**Set exercise**
Set down the material below word for word, excluding the pictures.

**Data excerpts**

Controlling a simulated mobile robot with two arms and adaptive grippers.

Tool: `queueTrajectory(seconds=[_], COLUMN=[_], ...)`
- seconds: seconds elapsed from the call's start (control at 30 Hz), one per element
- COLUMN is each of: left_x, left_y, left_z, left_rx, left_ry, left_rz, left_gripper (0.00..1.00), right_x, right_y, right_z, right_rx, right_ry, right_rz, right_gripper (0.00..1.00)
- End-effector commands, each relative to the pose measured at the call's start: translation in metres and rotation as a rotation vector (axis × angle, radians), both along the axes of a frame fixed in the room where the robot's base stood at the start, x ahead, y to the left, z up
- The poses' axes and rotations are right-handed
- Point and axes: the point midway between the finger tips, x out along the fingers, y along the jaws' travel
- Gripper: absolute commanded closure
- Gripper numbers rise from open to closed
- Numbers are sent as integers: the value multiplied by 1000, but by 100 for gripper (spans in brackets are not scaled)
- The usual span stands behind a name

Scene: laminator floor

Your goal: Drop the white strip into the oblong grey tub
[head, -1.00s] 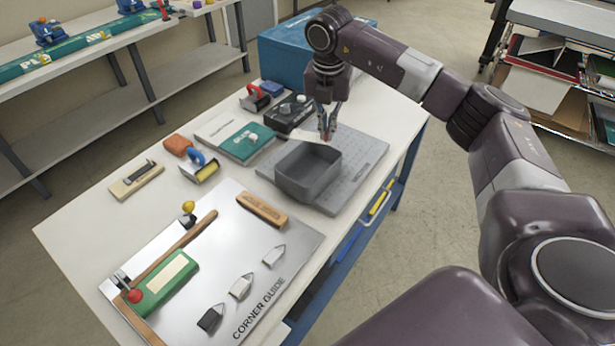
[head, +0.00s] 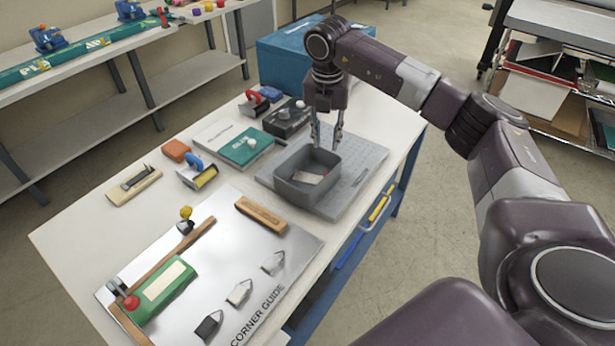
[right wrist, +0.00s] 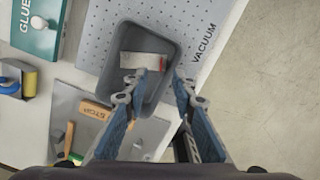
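The oblong grey tub (head: 306,190) stands on a perforated grey plate on the white table; it also shows in the right wrist view (right wrist: 168,38). The white strip (head: 306,177) lies inside the tub on its floor. In the right wrist view the strip (right wrist: 140,61) has a small red mark at one end. My right gripper (head: 326,146) is above the tub's far rim, fingers pointing down. In the right wrist view its fingers (right wrist: 159,82) are apart with nothing between them. My left gripper is not in view.
The perforated plate (head: 362,165) lies around the tub. A metal corner-guide board (head: 225,255) with a wooden stop is in front. A blue box (head: 290,58) stands behind.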

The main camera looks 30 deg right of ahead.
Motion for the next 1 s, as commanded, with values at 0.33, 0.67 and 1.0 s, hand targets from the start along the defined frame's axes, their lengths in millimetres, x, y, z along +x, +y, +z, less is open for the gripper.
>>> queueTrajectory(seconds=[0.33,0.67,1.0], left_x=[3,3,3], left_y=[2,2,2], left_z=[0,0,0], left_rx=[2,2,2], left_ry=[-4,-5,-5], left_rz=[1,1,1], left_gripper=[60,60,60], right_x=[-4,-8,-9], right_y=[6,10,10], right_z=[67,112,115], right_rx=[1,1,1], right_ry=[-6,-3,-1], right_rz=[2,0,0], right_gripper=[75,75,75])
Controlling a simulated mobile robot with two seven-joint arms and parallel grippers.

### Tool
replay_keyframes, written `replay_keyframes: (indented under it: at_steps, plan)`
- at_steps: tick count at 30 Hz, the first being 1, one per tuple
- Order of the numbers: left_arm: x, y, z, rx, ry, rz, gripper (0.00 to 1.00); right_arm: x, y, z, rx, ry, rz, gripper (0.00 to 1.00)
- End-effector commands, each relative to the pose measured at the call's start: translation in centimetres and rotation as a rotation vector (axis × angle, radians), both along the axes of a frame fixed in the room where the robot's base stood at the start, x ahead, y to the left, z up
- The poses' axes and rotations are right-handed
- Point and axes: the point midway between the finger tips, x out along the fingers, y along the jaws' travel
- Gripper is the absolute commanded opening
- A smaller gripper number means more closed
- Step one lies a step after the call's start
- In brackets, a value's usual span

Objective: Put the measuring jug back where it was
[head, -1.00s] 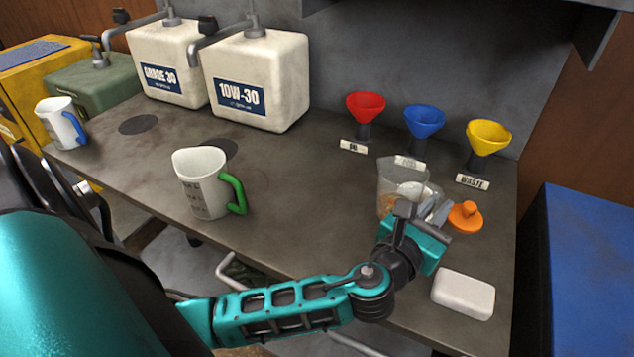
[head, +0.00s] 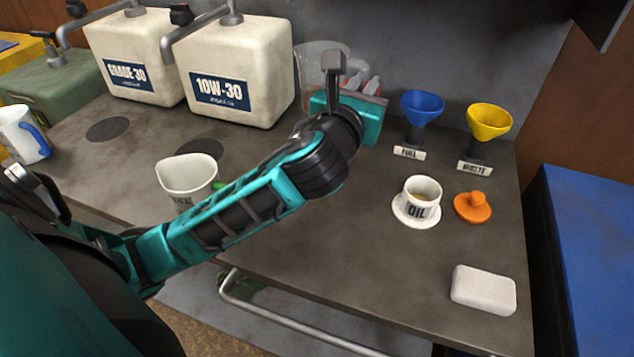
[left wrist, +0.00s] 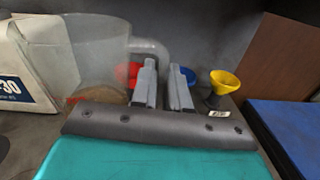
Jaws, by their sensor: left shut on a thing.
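The clear measuring jug (head: 312,66) is beside the right end of the 10W-30 container, in front of the back wall. In the left wrist view the jug (left wrist: 97,50) stands to the left of the fingers, roughly upright, with some amber colour near its bottom. My left gripper (left wrist: 165,72) is shut on the jug's grey handle (left wrist: 150,46). In the head view the left gripper (head: 350,88) hides the jug's lower part, so I cannot tell whether its base touches the bench. My right gripper is not in view.
White containers (head: 235,70) stand left of the jug. Blue (head: 422,105) and yellow (head: 488,120) funnels stand right; the red funnel (left wrist: 130,72) is mostly hidden. A white OIL cup (head: 422,200), orange lid (head: 473,207), white block (head: 483,289) and a white jug (head: 188,172) are on the bench (head: 350,260).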

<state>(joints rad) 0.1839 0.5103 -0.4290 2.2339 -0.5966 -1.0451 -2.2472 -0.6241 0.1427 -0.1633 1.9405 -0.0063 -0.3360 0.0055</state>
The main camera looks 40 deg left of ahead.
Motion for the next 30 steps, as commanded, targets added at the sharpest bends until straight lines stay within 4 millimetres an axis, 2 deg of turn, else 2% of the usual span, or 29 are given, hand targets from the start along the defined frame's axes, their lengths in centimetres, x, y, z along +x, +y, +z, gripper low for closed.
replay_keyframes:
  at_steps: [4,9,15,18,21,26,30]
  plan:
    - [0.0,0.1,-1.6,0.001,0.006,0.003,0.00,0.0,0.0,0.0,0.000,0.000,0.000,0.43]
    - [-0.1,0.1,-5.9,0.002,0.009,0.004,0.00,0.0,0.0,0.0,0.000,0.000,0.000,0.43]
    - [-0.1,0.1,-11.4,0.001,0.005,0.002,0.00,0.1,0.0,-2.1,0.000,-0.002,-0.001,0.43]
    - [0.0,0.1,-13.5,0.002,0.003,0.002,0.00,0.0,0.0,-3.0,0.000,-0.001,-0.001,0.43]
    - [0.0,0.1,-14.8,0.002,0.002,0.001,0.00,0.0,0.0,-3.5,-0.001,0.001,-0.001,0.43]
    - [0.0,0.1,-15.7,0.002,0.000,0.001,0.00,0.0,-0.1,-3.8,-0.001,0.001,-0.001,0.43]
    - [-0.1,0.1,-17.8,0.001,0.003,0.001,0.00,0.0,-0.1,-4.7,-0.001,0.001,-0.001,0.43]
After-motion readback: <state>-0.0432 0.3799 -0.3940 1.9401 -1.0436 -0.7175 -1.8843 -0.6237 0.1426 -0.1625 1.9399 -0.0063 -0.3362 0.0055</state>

**Result of the exercise**
Controlling a simulated mobile robot with two arms and adaptive grippers.

Tool: `queueTrajectory(seconds=[_], COLUMN=[_], ...)`
- seconds: seconds elapsed from the call's start (control at 30 Hz), one per element
- COLUMN is each of: left_x, left_y, left_z, left_rx, left_ry, left_rz, left_gripper (0.00..1.00), right_x, right_y, right_z, right_rx, right_ry, right_rz, right_gripper (0.00..1.00)
- End-effector commands, each relative to the pose measured at the call's start: translation in metres and rotation as a rotation vector (axis × angle, radians), both along the axes of a frame fixed in the room where the robot's base stood at the start, x ahead, y to the left, z up
- The poses' axes and rotations are right-handed
- Point and axes: the point midway between the finger tips, x out along the fingers, y along the jaws' travel
- Gripper: absolute commanded closure
- Gripper numbers rise from open to closed
- Numbers are sent as integers: the value multiplied by 1000, but by 100 for gripper (spans in brackets are not scaled)
- The usual span stands behind a name

Scene: laminator floor

Your goal: Drop the white strip into the oblong grey tub
[head, -1.00s] 
[head, +0.00s] 
[right wrist, +0.00s] 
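The oblong grey tub (head: 306,190) stands on a perforated grey plate on the white table; it also shows in the right wrist view (right wrist: 168,38). The white strip (head: 306,177) lies inside the tub on its floor. In the right wrist view the strip (right wrist: 140,61) has a small red mark at one end. My right gripper (head: 326,146) is above the tub's far rim, fingers pointing down. In the right wrist view its fingers (right wrist: 159,82) are apart with nothing between them. My left gripper is not in view.
The perforated plate (head: 362,165) lies around the tub. A metal corner-guide board (head: 225,255) with a wooden stop is in front. A blue box (head: 290,58) stands behind.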

The main camera looks 30 deg right of ahead.
Motion for the next 1 s, as commanded, with values at 0.33, 0.67 and 1.0 s, hand targets from the start along the defined frame's axes, their lengths in millimetres, x, y, z along +x, +y, +z, less is open for the gripper.
>>> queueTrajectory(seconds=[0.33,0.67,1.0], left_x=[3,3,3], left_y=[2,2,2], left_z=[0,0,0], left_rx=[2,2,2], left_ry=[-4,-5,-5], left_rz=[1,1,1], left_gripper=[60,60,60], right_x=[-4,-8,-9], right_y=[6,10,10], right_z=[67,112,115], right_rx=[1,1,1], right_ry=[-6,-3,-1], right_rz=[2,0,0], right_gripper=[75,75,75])
Controlling a simulated mobile robot with two seven-joint arms and parallel grippers.

### Tool
replay_keyframes, written `replay_keyframes: (indented under it: at_steps, plan)`
- at_steps: tick count at 30 Hz, the first being 1, one per tuple
- Order of the numbers: left_arm: x, y, z, rx, ry, rz, gripper (0.00 to 1.00); right_arm: x, y, z, rx, ry, rz, gripper (0.00 to 1.00)
- End-effector commands, each relative to the pose measured at the call's start: translation in centimetres and rotation as a rotation vector (axis × angle, radians), both along the axes of a frame fixed in the room where the robot's base stood at the start, x ahead, y to the left, z up
- The poses' axes and rotations are right-handed
- Point and axes: the point midway between the finger tips, x out along the fingers, y along the jaws' travel
- Gripper is the absolute commanded opening
- A smaller gripper number means more closed
- Step one lies a step after the call's start
- In brackets, a value's usual span

Objective: Put the measuring jug back where it was
[head, -1.00s] 
[head, +0.00s] 
[left wrist, +0.00s] 
Jaws, by their sensor: left shut on a thing.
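The clear measuring jug (head: 312,66) is beside the right end of the 10W-30 container, in front of the back wall. In the left wrist view the jug (left wrist: 97,50) stands to the left of the fingers, roughly upright, with some amber colour near its bottom. My left gripper (left wrist: 165,72) is shut on the jug's grey handle (left wrist: 150,46). In the head view the left gripper (head: 350,88) hides the jug's lower part, so I cannot tell whether its base touches the bench. My right gripper is not in view.
White containers (head: 235,70) stand left of the jug. Blue (head: 422,105) and yellow (head: 488,120) funnels stand right; the red funnel (left wrist: 130,72) is mostly hidden. A white OIL cup (head: 422,200), orange lid (head: 473,207), white block (head: 483,289) and a white jug (head: 188,172) are on the bench (head: 350,260).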

<state>(joints rad) 0.1839 0.5103 -0.4290 2.2339 -0.5966 -1.0451 -2.2472 -0.6241 0.1427 -0.1633 1.9405 -0.0063 -0.3360 0.0055</state>
The main camera looks 40 deg left of ahead.
Motion for the next 30 steps, as commanded, targets added at the sharpest bends until straight lines stay within 4 millimetres an axis, 2 deg of turn, else 2% of the usual span, or 29 are given, hand targets from the start along the defined frame's axes, their lengths in centimetres, x, y, z along +x, +y, +z, gripper low for closed.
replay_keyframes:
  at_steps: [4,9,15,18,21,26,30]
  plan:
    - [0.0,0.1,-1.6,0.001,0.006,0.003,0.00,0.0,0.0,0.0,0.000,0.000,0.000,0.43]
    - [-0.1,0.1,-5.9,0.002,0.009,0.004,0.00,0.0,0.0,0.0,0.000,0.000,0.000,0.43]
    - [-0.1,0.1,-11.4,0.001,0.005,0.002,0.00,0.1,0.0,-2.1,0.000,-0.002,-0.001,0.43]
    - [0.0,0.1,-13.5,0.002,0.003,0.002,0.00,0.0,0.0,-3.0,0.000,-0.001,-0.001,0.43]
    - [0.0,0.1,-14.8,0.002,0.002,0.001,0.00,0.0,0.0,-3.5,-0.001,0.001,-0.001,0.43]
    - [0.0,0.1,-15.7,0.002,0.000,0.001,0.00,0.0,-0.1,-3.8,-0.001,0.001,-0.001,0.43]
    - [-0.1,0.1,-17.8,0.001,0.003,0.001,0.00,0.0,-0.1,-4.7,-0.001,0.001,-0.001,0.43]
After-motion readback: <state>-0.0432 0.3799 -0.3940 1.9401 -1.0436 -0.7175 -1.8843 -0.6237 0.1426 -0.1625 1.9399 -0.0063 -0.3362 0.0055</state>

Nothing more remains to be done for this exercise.